SINGAPORE (Reuters) - Gold rose on Friday as mounting worries about a Greece debt default prompted buying from investors, while silver gained more than 2 percent after tumbling from a two-week top in the previous session.
Gold may revisit a recent three-week top before profit taking kicks in, while silver -- which has outpaced gold and is heading for its best weekly gain since late April at more than 7 percent -- will continue seeing volatile price movements, analysts said.
Spot gold added $6.29 an ounce to $1,524.39 an ounce by 0517 GMT as Greece fights to avoid a debt restructuring. Gold touched a record around $1,575 in early May.
"It's still the expectation that there's a possibility for a Greece default and a greater safe-haven buying coming to the precious metal such as gold and silver," said Ong Yi Ling, investment analyst at Phillip Futures in Singapore
"With gold prices actually close to a three-week high, then perhaps you could also see some profit taking and some closing of the bullish position later in the day," she said.
Silver rose 41 cents to $37.65 an ounce in thin trade after hitting a high around $38. It had rallied to a two-week high at $38.84 on Thursday before hitting a low around $36 as speculators booked profits. Silver struck record at $49.51 an ounce in April.
"I guess for silver, it's a lot of speculation and a lot of volatile movements. I would expect that to continue. We're not seeing the longer-term investors really coming back into the market yet," said Ong of Phillip Futures.
"It's pretty much speculation and volatility going forward."
Holdings on the largest silver-backed ETF, New York's iShares Silver Trust, dropped 0.51 percent earlier this week and remained unchanged at 9,941.33 tonnes on Thursday.
Holdings have fallen by nearly 9 million ounces this week alone, bringing year-to-date outflow to 8.4 percent, or 42.79 million ounces.
The gold-silver ratio, used to measure how many ounces of silver can buy one ounce of gold, was at about 40 after falling to around 31 in late April, its weakest since early 1980s.
Precious metal prices continued to be supported by jitters over Greece's debt problems that could have a big ripple effect across other high risk-European countries struggling with gaping fiscal deficits.
The International Monetary Fund could withhold the next slice of aid to Greece due next month, the head of euro zone finance ministers said on Thursday, spooking markets with the possibility of a default.
Overall trading was slow in the bullion market ahead of the U.S. Memorial Day holiday weekend. COMEX June gold futures rose $3.3 an ounce to $1,526.1 an ounce.

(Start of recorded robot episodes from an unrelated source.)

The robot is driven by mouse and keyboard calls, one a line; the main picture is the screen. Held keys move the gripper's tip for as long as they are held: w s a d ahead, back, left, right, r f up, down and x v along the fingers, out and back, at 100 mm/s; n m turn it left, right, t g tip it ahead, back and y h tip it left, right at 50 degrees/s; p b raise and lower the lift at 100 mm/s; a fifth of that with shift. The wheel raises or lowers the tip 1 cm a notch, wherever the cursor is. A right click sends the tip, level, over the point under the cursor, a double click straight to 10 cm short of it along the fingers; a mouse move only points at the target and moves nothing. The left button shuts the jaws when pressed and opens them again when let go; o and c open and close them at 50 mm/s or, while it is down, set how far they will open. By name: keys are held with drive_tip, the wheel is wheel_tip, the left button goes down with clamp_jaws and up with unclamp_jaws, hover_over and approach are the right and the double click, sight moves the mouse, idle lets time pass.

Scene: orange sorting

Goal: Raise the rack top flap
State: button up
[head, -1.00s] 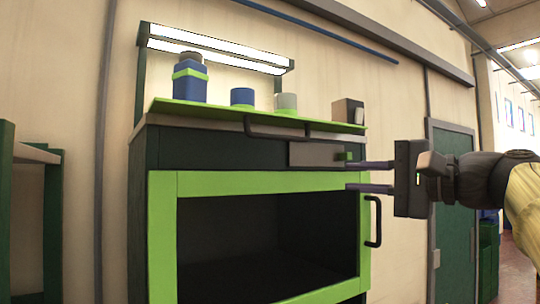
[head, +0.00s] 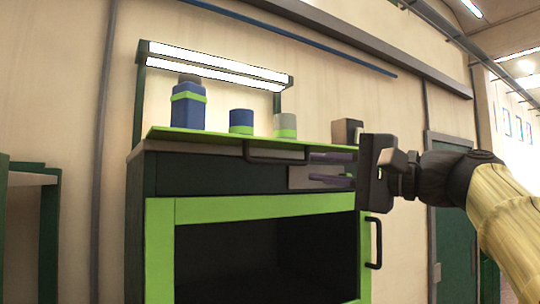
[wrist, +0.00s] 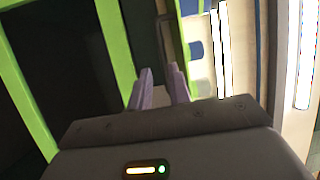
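The rack is a dark green cabinet with a bright green front frame (head: 160,240). Its thin green top flap (head: 200,138) lies flat across the top, with a dark bar handle (head: 275,158) along its front edge. My gripper (head: 332,169) is in front of the rack's upper right, fingers pointing left, near the handle's right end. The fingers are apart with nothing visible between them. The wrist view shows the two pale purple fingers (wrist: 160,90) parted, with the dark handle (wrist: 172,40) just beyond them. Contact with the handle cannot be told.
A blue bottle (head: 188,108), a blue cup (head: 241,121), a grey cup (head: 285,125) and a dark box (head: 346,131) stand on top. A lamp bar (head: 215,66) spans above them. A side handle (head: 374,243) sticks out at the lower right.

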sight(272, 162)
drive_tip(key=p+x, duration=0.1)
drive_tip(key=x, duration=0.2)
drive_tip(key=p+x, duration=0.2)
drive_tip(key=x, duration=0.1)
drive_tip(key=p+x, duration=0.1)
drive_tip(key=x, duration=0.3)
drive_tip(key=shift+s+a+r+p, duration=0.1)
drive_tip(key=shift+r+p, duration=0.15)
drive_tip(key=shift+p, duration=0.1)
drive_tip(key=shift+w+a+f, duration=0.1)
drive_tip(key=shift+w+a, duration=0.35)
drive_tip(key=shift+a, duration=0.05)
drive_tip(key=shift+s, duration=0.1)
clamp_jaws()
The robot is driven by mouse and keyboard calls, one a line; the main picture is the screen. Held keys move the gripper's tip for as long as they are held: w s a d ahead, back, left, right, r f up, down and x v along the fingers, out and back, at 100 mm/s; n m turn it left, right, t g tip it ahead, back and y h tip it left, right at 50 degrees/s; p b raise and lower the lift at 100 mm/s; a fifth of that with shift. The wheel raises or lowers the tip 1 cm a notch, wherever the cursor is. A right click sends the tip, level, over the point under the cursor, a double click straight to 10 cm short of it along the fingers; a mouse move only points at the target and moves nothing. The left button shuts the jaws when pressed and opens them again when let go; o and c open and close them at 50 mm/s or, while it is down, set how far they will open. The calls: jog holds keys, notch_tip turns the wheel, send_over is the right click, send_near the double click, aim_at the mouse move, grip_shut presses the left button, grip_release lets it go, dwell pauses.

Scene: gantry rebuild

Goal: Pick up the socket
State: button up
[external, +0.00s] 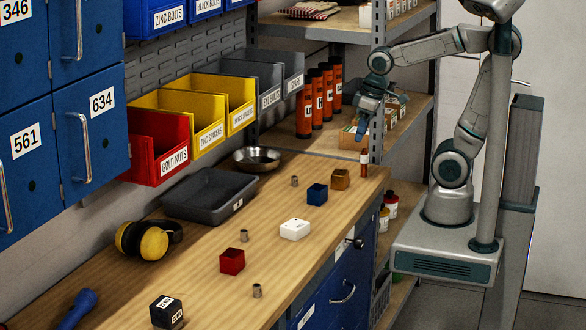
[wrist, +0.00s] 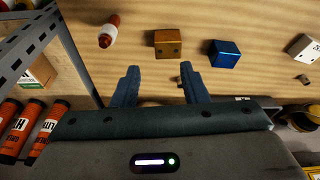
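Several small grey metal sockets stand apart on the wooden bench. In the external view one socket (external: 294,181) is near the blue block, another socket (external: 244,235) is beside the red block, and a third socket (external: 257,290) is nearer the front. In the wrist view a small grey socket (wrist: 180,82) shows just inside the right finger, partly hidden, and another socket (wrist: 303,79) is at the right. My gripper (external: 362,130) is raised above the far end of the bench, by the shelves. Its fingers are apart and empty in the wrist view (wrist: 159,72).
A blue block (external: 317,194), a brown block (external: 340,179), a white box (external: 295,229), a red block (external: 232,261) and a red-and-white bottle (external: 364,163) stand on the bench. A grey tray (external: 210,212) and metal bowl (external: 257,167) lie behind. A shelf post (wrist: 80,58) is close left.

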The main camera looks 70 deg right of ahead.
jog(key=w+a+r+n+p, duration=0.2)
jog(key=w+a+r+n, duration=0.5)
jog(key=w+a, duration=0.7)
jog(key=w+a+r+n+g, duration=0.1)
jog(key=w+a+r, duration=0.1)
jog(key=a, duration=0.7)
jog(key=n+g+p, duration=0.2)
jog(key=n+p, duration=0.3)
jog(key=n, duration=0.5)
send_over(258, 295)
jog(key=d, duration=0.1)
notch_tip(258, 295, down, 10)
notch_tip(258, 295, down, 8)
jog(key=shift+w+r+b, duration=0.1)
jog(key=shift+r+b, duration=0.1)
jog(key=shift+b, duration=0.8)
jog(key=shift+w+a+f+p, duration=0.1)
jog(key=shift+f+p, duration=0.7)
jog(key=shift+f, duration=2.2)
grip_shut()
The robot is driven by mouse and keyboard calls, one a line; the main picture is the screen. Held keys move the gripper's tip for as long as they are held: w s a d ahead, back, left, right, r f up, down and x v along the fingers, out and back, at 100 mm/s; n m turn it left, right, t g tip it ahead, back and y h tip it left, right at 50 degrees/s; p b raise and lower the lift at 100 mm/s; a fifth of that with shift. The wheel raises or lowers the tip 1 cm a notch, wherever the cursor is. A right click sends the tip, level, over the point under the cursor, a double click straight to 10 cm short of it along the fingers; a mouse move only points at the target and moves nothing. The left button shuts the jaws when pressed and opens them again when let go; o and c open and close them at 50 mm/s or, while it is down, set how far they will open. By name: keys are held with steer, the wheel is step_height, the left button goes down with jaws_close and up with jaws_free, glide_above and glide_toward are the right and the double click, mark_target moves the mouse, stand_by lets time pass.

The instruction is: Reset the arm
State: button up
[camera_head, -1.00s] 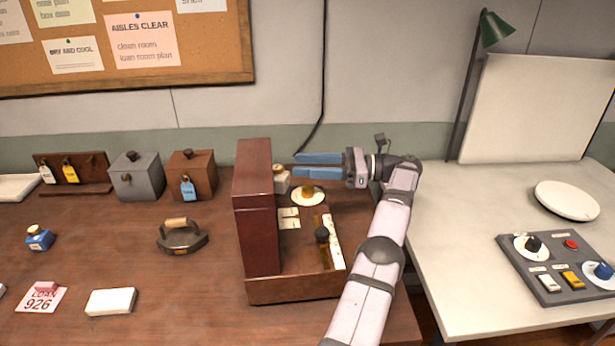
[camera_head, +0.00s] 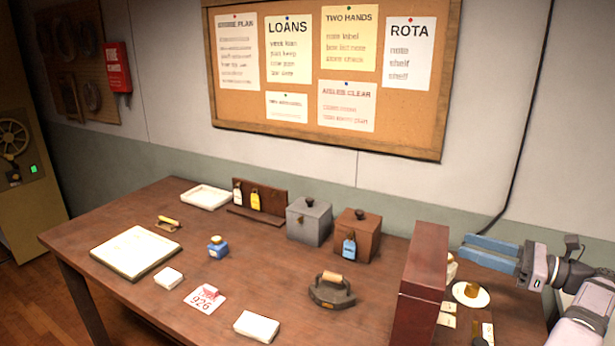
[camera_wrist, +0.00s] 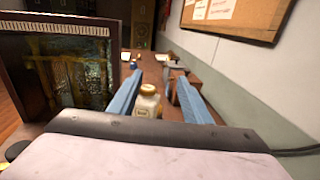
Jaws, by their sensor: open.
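My gripper (camera_head: 490,252) is at the right of the head view, its two blue fingers apart and pointing left. It is open with nothing between the fingers, above the table behind the upright dark red box (camera_head: 421,280). In the wrist view the blue fingers (camera_wrist: 158,92) stretch forward, and a small cream bottle with a tan cap (camera_wrist: 148,102) shows between them, farther off and lower. The lower part of the box is partly cut off in the head view.
On the wooden table (camera_head: 130,215) stand a grey box (camera_head: 309,222), a brown box with a blue tag (camera_head: 357,235), a flat iron (camera_head: 331,291), a blue bottle (camera_head: 217,247), a card marked 926 (camera_head: 204,299), and white blocks (camera_head: 257,327). A noticeboard (camera_head: 300,110) hangs behind.

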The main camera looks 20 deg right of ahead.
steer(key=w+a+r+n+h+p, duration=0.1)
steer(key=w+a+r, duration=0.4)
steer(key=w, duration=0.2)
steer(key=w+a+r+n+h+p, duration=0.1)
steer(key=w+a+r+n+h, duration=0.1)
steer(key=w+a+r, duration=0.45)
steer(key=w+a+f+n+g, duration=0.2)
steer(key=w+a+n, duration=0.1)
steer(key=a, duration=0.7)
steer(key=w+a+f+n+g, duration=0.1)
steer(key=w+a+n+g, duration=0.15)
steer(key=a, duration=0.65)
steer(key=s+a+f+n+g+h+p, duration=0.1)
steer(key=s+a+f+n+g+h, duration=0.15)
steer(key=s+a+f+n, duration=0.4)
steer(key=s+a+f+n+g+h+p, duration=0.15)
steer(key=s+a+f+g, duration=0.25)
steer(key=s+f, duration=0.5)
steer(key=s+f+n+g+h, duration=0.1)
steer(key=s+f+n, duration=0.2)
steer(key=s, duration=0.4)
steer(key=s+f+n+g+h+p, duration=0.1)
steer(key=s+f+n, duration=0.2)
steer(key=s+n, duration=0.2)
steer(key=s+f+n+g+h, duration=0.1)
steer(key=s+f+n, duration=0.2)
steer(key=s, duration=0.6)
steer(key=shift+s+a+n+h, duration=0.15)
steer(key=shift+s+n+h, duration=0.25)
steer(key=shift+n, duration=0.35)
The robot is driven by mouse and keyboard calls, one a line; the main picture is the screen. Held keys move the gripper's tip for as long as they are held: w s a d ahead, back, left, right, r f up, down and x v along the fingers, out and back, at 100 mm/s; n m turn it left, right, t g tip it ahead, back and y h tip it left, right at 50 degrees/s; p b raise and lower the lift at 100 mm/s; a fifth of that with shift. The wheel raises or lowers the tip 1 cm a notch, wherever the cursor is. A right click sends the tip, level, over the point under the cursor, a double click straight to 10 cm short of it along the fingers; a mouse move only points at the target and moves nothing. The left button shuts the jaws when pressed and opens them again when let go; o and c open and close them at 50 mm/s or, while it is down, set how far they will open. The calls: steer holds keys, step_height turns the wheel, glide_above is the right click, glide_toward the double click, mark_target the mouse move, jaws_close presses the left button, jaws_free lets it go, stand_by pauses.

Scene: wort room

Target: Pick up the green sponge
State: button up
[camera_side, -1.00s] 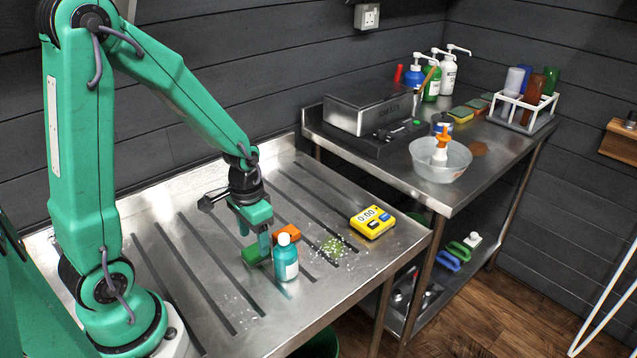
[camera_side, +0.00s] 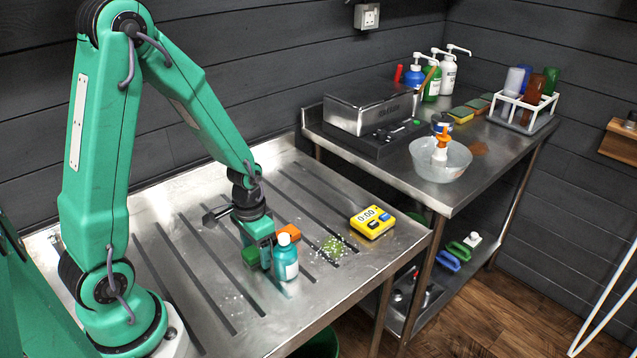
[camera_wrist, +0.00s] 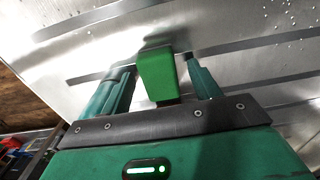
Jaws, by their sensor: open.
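The green sponge (camera_side: 250,257) lies on the grooved steel drainboard, partly hidden by my gripper (camera_side: 260,251) in the side view. My gripper is low over it, with its jaws apart. In the wrist view the sponge (camera_wrist: 157,73) sits between the two open fingers of my gripper (camera_wrist: 157,80). A gap shows between the sponge and each finger. I cannot tell how far the fingertips are from the board.
A yellow timer (camera_side: 372,222) and green-white crumbs (camera_side: 334,247) are farther right. The left of the drainboard (camera_side: 190,235) is largely clear.

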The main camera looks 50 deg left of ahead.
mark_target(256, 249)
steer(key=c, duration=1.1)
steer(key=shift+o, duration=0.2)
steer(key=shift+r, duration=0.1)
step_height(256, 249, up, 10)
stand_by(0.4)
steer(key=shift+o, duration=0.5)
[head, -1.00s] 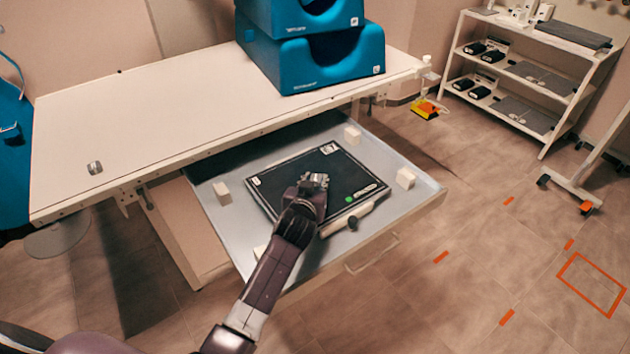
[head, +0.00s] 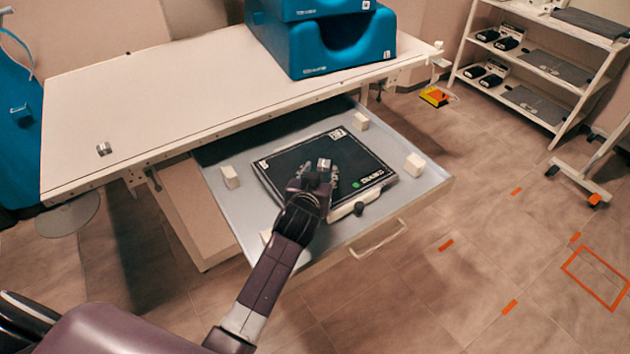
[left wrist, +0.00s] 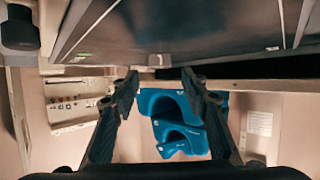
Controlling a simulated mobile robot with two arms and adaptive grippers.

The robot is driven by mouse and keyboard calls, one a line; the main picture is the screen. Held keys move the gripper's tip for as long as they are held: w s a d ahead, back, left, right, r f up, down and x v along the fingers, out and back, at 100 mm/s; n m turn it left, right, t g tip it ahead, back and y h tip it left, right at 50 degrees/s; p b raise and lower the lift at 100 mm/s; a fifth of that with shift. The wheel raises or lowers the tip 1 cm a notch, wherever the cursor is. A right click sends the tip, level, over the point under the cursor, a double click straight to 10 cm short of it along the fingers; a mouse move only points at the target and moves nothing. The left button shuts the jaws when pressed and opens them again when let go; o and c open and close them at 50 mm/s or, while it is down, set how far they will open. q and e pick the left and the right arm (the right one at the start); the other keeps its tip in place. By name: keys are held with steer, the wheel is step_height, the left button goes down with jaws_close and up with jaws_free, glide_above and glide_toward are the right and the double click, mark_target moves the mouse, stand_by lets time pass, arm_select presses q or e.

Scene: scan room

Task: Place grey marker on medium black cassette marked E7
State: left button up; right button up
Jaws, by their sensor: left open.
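The black cassette (head: 290,162) lies in the pulled-out drawer, with white labels and a green dot on its face; an E7 mark is too small to read. My left gripper (head: 322,178) is over the middle of the cassette. Its two dark fingers (left wrist: 158,84) stand apart in the left wrist view. A small light-grey block, apparently the grey marker (head: 324,163), shows at the fingertips against the cassette; I cannot tell whether it touches the face. A similar small grey piece (head: 104,149) lies on the white tabletop at left. My right gripper is out of view.
The drawer (head: 226,208) holds several pale blocks (head: 414,163) around the cassette. The white table (head: 180,100) stands above and behind it, with teal foam supports (head: 340,50) on top. A shelf rack (head: 540,70) stands at right. Floor at right is mostly clear.

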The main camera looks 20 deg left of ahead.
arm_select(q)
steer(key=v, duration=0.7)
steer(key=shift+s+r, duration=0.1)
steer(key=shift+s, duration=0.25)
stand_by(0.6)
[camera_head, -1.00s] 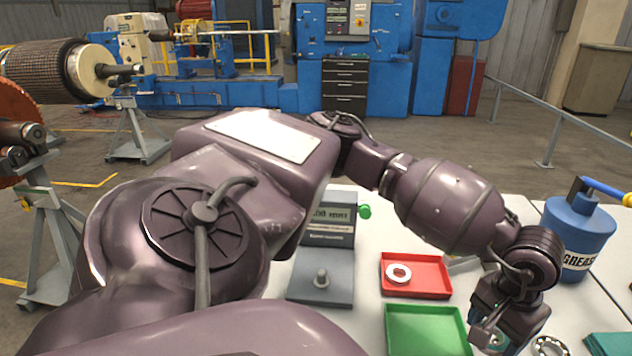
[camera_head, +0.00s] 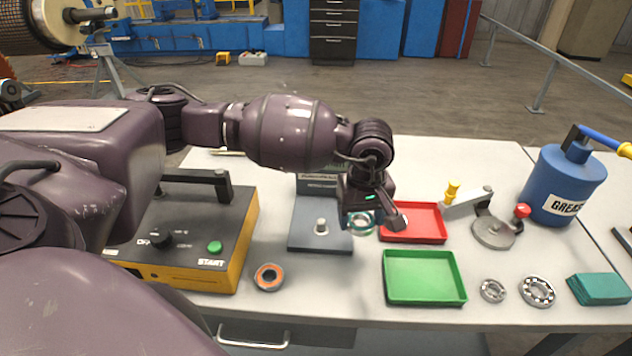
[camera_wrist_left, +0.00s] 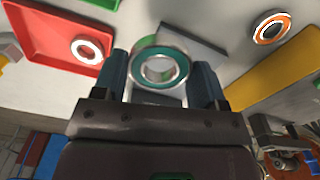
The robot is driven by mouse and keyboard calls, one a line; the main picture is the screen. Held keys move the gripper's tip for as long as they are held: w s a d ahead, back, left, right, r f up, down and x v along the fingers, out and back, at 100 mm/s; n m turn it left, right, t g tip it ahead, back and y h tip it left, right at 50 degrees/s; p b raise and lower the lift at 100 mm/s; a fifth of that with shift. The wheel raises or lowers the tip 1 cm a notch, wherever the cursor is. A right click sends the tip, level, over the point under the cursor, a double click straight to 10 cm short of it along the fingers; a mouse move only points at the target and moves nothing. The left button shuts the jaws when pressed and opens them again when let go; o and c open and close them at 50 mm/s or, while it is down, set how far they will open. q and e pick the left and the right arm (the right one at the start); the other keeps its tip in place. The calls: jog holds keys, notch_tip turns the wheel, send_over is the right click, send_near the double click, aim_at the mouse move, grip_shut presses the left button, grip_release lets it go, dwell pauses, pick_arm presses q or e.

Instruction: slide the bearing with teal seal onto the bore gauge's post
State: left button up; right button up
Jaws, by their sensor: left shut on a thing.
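The bearing with teal seal (camera_head: 361,223) is between the fingers of my left gripper (camera_head: 372,222), which is shut on it. In the left wrist view the bearing (camera_wrist_left: 137,68) shows its teal ring and open centre. The bore gauge has a grey base plate (camera_head: 306,241), a short upright post (camera_head: 321,226) and a display unit behind, partly hidden by my left arm. The held bearing is just right of the post, near the plate's right edge and apart from the post. Its exact height above the plate is hard to tell. My right gripper is out of view.
A red tray (camera_head: 428,238) is right of my gripper; a white-sealed bearing (camera_wrist_left: 88,48) lies in it. A green tray (camera_head: 425,302) is in front. An orange-sealed bearing (camera_head: 268,278) and a yellow-black box (camera_head: 222,262) are left. A blue grease can (camera_head: 565,186) stands at right.

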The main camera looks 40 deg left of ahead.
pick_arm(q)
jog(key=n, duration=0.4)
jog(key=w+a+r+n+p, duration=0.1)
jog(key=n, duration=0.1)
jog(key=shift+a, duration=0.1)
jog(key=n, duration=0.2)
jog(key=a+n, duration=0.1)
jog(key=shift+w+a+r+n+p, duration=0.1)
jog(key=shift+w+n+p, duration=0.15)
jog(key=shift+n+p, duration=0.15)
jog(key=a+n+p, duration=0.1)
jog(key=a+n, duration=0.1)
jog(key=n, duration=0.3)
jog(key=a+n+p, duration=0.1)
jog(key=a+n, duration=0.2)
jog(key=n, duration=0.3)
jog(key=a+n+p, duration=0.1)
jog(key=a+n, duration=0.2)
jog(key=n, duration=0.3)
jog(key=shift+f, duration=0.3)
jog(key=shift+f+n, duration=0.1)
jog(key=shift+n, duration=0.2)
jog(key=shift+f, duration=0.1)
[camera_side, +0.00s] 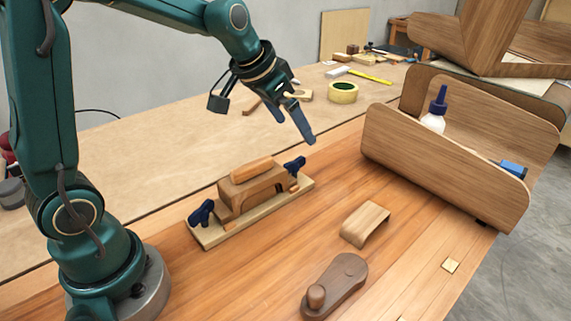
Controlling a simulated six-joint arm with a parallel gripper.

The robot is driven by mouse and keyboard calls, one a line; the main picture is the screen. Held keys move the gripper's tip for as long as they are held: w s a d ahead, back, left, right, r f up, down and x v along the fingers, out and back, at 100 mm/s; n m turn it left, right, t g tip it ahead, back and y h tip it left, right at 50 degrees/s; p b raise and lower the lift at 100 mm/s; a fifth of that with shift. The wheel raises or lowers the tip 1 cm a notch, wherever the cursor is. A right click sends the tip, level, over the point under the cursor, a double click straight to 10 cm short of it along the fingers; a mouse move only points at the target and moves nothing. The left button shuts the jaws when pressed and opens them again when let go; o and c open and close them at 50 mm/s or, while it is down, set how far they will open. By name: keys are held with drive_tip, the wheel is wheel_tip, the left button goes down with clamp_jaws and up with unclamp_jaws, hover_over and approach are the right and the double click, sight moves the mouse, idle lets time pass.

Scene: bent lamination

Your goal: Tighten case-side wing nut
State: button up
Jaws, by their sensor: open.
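A wooden clamp fixture (217,236) lies on the bench, with a curved wooden block and a lighter piece on top in its middle. A dark blue wing nut (295,165) stands at its right end, the end nearer the big wooden case (440,172). A second blue wing nut (201,212) stands at the left end, nearer my base. My gripper (297,130) is open, its blue fingers pointing down and right, above and apart from the right wing nut.
The case holds a white glue bottle (434,121) and a blue item (513,168). A bent wooden piece (365,224) and a wooden part with a knob (335,286) lie in front of the fixture. A tape roll (342,93) sits behind.

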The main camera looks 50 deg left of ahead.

The dollar tumbled broadly on Friday after weak U.S. economic data dragged the 10-year Treasury yield down to a six-month low overnight, with the greenback's drop gaining steam on a flurry of stop-loss selling.
"I think people are cautious about silver after seeing what happened yesterday. There's only a slight amount of physical buying. It's a holiday in the U.S. next week, so people may square off positions tonight," said a dealer in Hong Kong.
"But I think sentiment is still bullish for gold because of the problems in Greece."
Gains in gold lifted platinum around 1 percent to a high of $1,784 an ounce, but activity in the physical market has yet to pick up in Japan after the devastating earthquake, tsunami and nuclear disaster in March.
Platinum bars were offered at a discount of $1.5 to the spot London prices, unchanged from last month.
Toyota Motor Corp and Honda Motor Co saw their global production slump to around half of year-ago levels in April after the March 11 earthquake and tsunami wreaked havoc with their supply chains.
In other markets, the Nikkei edged lower on Friday, pulled lower by a stronger yen and a drop in Sony Corp shares, while Brent crude rose on a softer dollar and tensions in the Middle East.